FILE - Former Secretary of State Hillary Rodham Clinton speaks at an event March 23, 2015.
FILE - Former Secretary of State Hillary Rodham Clinton speaks at an event March 23, 2015.

After announcing her intention to run for president, Hillary Clinton hit the campaign trail Monday, taking with her the message of being a champion of ordinary Americans.  

Lara Brown of the Graduate School of Political Management at George Washington University says Clinton will face a difficult balancing act between conveying to the American public that she has enough experience for the job and bringing a fresh approach to U.S. policies.

"The real issue for her is going to be to try to separate her foreign policy objectives from President [Barack] Obama’s," said Brown. "She served as his secretary of state, and she will have a delicate dance, because she will not want to in any way malign or reduce President Obama’s credibility in the foreign policy arena, and at the same time she can’t really just be seen as a third term of President Obama."

Although she has not yet outlined her foreign policy platform, Clinton already has shown herself to be on the more hawkish side of the Democratic party on global affairs.

In 2009, she argued for a surge of U.S. troops in Afghanistan, and for intervention in Libya in 2011.  She also pushed for a more active role in Syria, advocating the arming of Syrian rebels against President Bashar al-Assad.  As a senator, she voted for a resolution authorizing military action in Iraq in 2002.

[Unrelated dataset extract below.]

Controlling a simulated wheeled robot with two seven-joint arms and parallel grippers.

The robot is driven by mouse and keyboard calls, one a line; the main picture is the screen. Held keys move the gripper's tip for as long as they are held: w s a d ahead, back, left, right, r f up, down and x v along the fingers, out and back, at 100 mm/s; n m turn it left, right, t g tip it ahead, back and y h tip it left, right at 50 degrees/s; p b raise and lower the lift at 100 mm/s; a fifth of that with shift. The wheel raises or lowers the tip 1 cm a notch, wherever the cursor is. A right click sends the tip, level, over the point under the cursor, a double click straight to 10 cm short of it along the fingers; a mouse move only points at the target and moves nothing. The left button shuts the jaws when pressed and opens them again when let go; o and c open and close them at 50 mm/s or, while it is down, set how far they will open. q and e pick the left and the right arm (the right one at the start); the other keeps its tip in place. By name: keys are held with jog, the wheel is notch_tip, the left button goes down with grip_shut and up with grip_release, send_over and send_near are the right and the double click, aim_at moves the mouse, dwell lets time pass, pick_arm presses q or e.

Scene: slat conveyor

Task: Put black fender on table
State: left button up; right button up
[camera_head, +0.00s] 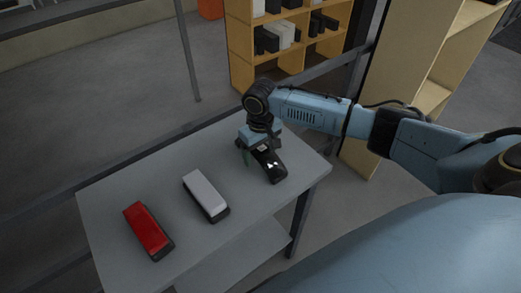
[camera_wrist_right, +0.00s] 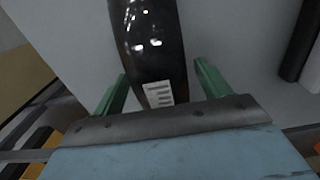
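The glossy black fender (camera_head: 271,166) lies on the right part of the grey table (camera_head: 150,185). In the right wrist view the black fender (camera_wrist_right: 150,40) runs up from between the fingers and has a white label at its near end. My right gripper (camera_head: 255,153) is low over the fender's far end. In the wrist view its green fingers (camera_wrist_right: 160,72) stand apart on both sides of the fender, with a gap showing at each side. My left gripper is not in view.
A white piece on a dark base (camera_head: 205,193) and a red piece on a dark base (camera_head: 148,230) lie on the table to the left. A wooden shelf (camera_head: 238,60) with black and white items stands behind. Bare tabletop lies between the pieces.

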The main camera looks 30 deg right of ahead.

Clinton has a loyal following among Democrats, and her years as the nation's first lady, then as a senator and finally as secretary of state give her considerable political heft.  

That experience, however, comes at a price, says political analyst Stuart Rothenberg of the Rothenberg and Gonzales Political Report.

"Her service as a senator and secretary of state will be under a microscope," said Rothenberg "We’ve already seen criticism about Benghazi and her performance there, and frankly, President Obama’s entire foreign policy will get lots of criticism from many people who are unhappy with his performance."

Potential Republican contenders are already focusing on parts of Clinton's foreign policy record, such as her response to the 2012 fatal attack on the U.S. consulate in Benghazi, Libya that left four Americans dead, including U.S. Ambassador Christopher Stevens.

Republican frontrunner Jeb Bush on Sunday was quick to criticize Clinton as a candidate who represents the past rather than the future.

"We must do better than the Obama-Clinton foreign policy that has damaged relationships with our allies and emboldened our enemies," he said in a video ad.

Rothenberg says Clinton most likely will try to portray herself as a tougher version of President Obama.

"She is going to try to convey a sense of strength, because there has been some criticism of President Obama: he draws a red line, he erases a red line, he draws another one; there has been a lot of criticism about the negotiation with Iran, and how much he has been willing to give away," he said.

For now, says Brown, the most important issue for the American public is the economy. But global events could change that agenda over the next two years.